# START OF Data section

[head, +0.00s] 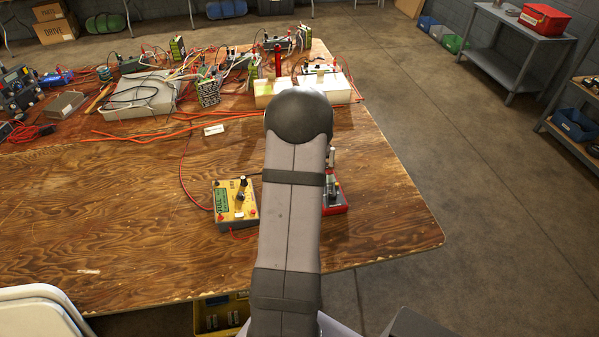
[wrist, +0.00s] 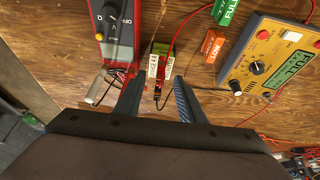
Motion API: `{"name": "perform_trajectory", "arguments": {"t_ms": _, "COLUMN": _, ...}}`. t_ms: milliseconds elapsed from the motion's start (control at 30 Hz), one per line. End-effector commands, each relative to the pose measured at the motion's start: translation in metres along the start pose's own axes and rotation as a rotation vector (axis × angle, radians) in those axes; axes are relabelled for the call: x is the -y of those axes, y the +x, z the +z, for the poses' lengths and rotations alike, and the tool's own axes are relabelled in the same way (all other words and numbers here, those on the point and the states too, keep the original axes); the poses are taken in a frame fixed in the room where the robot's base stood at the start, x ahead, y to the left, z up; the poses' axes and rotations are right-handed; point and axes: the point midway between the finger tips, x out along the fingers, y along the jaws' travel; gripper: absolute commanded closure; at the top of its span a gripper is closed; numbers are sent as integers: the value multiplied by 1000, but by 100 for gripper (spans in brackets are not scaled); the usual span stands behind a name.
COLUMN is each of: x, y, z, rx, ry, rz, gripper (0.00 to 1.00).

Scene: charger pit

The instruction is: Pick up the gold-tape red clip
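In the wrist view my gripper (wrist: 158,82) is open, its two dark fingers apart and pointing at the wooden table. Between the fingers is a small red clip (wrist: 157,86) with black and gold-looking parts, too small to make out the tape clearly. It sits at the near end of a small green-and-red piece with pale labels (wrist: 153,65). I see no clear contact between the fingers and the clip. In the head view my arm covers the gripper and the clip.
A yellow meter (wrist: 270,65) is at right; it also shows in the head view (head: 235,203). A red device with a dial (wrist: 112,25) is close on the left. The table's left front (head: 90,230) is mostly clear.

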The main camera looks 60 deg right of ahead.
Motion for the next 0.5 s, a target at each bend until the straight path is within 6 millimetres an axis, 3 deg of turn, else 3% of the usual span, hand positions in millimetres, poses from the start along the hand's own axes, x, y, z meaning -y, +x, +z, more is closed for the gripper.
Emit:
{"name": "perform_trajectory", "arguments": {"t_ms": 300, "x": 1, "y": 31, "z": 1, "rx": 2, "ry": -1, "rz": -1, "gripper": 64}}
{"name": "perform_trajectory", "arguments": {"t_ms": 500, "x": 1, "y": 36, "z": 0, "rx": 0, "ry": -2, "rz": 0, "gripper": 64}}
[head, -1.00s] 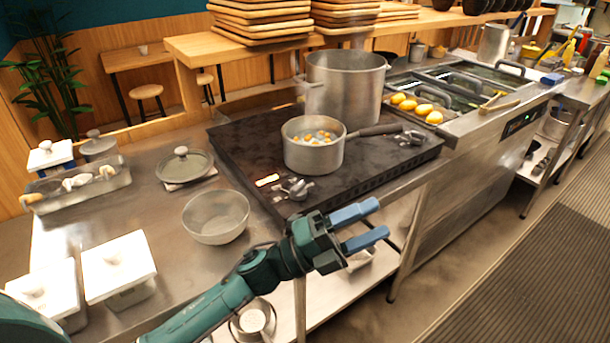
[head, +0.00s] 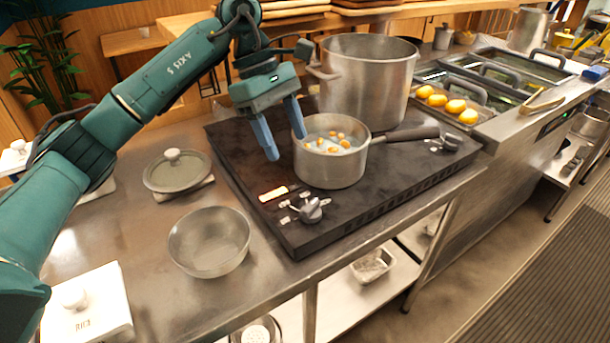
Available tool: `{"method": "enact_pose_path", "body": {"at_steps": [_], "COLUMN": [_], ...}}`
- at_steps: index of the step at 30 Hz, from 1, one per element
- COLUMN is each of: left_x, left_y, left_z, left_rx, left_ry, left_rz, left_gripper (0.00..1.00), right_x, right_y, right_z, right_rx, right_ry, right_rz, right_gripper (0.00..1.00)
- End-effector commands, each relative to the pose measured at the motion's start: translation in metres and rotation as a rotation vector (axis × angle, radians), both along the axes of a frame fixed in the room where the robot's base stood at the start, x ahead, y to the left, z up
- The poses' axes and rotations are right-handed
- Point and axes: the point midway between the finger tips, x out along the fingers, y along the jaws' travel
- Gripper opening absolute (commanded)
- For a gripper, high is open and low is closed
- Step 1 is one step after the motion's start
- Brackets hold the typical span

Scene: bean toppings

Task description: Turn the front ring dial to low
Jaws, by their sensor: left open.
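A dark cooktop (head: 370,210) lies on the steel counter. The front ring dial, a grey metal knob (head: 311,210), sits at its near left corner. A second knob (head: 449,142) is at the cooktop's right end. A saucepan (head: 330,168) with orange and pale pieces stands behind the near knob. My left gripper (head: 284,141) is open and empty, fingers pointing down, above the cooktop's left part beside the saucepan. It is apart from the near knob. My right gripper does not show.
A large pot (head: 368,85) stands behind the saucepan. The saucepan's handle (head: 405,134) reaches right. A metal bowl (head: 209,243) and a lidded pan (head: 176,170) stand left of the cooktop. A white box (head: 85,312) is at the near left.

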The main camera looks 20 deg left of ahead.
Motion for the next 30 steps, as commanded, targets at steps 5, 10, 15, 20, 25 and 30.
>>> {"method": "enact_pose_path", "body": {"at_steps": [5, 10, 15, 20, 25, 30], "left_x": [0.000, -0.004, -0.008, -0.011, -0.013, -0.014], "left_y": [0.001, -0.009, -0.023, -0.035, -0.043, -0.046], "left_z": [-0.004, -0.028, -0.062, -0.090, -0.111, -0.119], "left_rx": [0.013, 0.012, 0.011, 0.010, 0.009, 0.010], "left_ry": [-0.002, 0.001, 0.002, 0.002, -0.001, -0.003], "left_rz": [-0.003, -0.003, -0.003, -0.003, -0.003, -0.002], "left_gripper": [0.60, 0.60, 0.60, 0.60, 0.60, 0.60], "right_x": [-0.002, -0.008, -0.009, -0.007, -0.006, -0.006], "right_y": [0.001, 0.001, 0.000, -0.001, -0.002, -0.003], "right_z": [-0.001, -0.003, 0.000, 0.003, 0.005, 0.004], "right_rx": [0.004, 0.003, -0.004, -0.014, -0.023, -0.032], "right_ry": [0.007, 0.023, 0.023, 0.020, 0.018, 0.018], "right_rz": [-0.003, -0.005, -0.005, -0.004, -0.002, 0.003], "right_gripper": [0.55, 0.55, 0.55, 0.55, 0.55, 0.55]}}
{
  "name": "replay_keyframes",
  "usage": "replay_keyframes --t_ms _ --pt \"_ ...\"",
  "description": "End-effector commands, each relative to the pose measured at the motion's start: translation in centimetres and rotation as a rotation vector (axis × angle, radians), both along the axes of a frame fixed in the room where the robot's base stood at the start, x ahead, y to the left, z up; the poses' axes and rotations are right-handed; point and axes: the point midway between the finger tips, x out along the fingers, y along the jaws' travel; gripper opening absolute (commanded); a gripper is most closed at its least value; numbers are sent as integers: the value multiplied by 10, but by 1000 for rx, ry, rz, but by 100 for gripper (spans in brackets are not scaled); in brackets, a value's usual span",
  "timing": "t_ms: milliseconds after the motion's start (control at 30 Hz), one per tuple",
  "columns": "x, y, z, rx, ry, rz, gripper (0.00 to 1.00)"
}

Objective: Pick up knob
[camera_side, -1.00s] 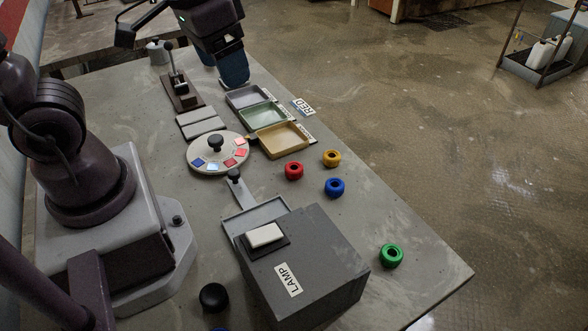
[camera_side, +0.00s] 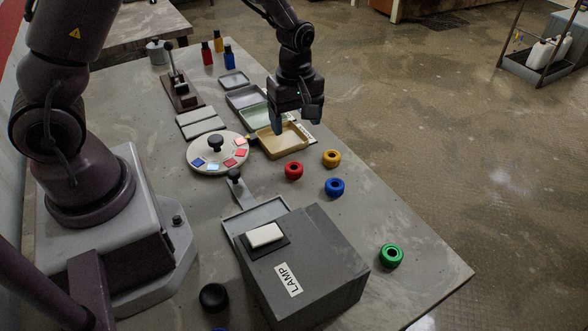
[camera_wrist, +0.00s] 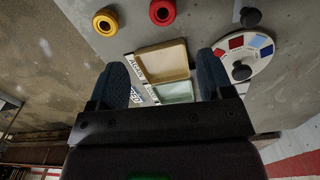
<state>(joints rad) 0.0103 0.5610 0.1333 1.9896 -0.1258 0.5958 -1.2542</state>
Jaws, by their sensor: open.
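Several black knobs are in view, and I cannot tell which one the task means. One knob (camera_side: 215,142) stands on the round dial (camera_side: 204,161) with coloured squares, and also shows in the wrist view (camera_wrist: 241,72). Another knob (camera_side: 234,175) tops a slider beside the grey box, and shows in the wrist view (camera_wrist: 250,17). A larger round black knob (camera_side: 213,297) sits near the front edge. My gripper (camera_side: 298,117) is open and empty above the trays, its fingers apart in the wrist view (camera_wrist: 160,82).
Red (camera_side: 293,171), yellow (camera_side: 331,158), blue (camera_side: 334,187) and green (camera_side: 391,255) rings lie on the table's right side. A tan tray (camera_side: 284,151) is under my gripper. A grey LAMP box (camera_side: 325,262) stands in front. Small bottles (camera_side: 229,57) stand at the back.

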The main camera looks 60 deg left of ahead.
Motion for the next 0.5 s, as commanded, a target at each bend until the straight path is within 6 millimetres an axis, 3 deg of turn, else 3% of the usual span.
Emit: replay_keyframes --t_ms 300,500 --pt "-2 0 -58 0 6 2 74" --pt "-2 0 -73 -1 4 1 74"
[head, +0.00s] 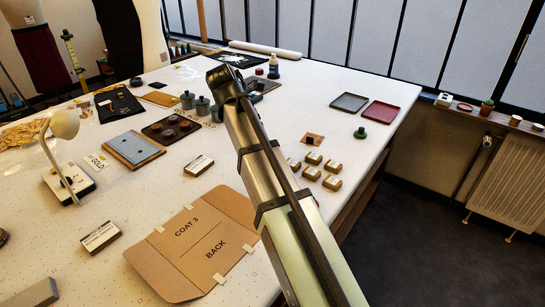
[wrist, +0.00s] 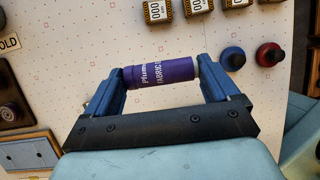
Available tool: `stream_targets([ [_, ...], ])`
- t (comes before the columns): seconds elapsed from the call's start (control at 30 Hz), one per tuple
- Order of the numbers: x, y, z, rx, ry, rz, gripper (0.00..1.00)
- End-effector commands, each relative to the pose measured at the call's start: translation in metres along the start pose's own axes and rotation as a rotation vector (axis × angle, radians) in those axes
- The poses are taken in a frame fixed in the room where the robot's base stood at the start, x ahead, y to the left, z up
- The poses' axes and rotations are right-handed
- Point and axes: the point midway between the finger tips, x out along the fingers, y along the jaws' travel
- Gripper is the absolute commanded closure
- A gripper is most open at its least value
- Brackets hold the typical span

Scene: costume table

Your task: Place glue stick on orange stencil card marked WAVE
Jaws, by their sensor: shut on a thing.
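In the wrist view my gripper (wrist: 160,76) is shut on a purple glue stick (wrist: 158,73). In the head view my own arm hides the gripper and glue stick. A small orange card (head: 313,139) lies on the table right of my arm, near several small boxes. Its marking is too small to read, so I cannot tell whether it says WAVE.
Several labelled boxes (head: 332,183) sit near the table's right side. A blue knob (wrist: 233,58) and a red knob (wrist: 269,54) stand right of the gripper. A grey tray (head: 349,102) and a red tray (head: 380,112) lie farther back. A cardboard pattern (head: 190,245) lies in front.

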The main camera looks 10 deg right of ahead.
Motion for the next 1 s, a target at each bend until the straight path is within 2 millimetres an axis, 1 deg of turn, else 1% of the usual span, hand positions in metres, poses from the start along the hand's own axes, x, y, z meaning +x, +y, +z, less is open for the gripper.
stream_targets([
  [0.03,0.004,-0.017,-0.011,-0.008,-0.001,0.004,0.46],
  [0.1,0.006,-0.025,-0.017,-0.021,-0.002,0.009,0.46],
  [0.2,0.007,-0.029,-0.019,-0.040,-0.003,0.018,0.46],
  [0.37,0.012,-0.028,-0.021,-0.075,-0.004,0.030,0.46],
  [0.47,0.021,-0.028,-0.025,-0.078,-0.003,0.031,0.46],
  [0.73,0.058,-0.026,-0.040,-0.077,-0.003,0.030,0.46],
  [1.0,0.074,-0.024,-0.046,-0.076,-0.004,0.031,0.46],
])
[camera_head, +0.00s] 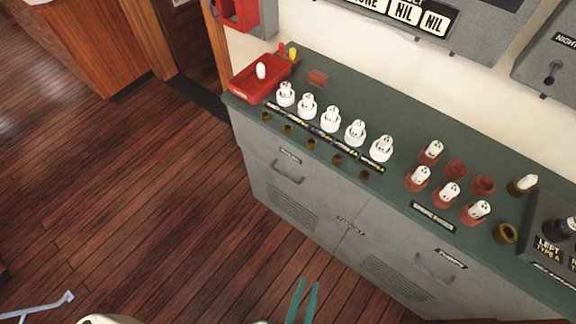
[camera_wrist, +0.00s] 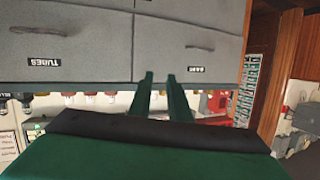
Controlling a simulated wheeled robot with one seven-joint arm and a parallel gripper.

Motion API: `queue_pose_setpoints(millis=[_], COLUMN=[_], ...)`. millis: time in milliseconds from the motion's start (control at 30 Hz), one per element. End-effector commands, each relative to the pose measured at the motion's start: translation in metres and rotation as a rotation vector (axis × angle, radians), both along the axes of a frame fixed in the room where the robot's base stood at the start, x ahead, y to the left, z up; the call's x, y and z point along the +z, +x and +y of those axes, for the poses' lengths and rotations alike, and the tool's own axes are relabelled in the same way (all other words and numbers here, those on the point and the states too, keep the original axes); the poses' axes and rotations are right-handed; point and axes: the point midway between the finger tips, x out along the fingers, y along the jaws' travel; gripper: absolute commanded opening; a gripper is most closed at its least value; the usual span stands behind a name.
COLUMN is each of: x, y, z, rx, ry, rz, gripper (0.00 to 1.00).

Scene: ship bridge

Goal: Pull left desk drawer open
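The grey desk cabinet (camera_head: 330,222) has a left drawer front with a dark bar handle (camera_head: 288,178) below a small label. It looks closed. In the wrist view, which is upside down, this left drawer's handle (camera_wrist: 200,46) is on the right side, above the fingers in the picture. My gripper (camera_head: 304,288) shows as two teal fingers at the bottom of the head view, over the floor in front of the cabinet. The fingers are apart and empty in the wrist view (camera_wrist: 162,80). They do not appear to touch the handle.
A right drawer handle (camera_head: 435,268) is on the same cabinet; its label reads TUBES in the wrist view. The green desktop (camera_head: 395,150) holds a red tray (camera_head: 246,88) and several white tubes in sockets. Wooden floor (camera_head: 150,190) is clear left of the cabinet.

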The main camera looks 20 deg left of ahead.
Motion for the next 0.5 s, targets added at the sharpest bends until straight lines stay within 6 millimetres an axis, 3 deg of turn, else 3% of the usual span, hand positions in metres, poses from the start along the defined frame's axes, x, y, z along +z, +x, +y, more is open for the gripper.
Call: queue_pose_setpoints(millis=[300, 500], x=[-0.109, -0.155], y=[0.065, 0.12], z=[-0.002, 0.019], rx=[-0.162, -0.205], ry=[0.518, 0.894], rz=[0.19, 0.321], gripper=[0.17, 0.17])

# END OF Data section

### Task goal
Copy only what runs above from the line containing "Objective: Pick up knob" through the line containing "<state>(joints rad) 0.0103", exactly. Leave out the pictures.

### Solution for this problem
Objective: Pick up knob
[camera_side, -1.00s] 
[camera_side, +0.00s] 
[camera_wrist, +0.00s] 
<state>(joints rad) 0.0103 0.5610 0.1333 1.9896 -0.1258 0.5958 -1.2542</state>

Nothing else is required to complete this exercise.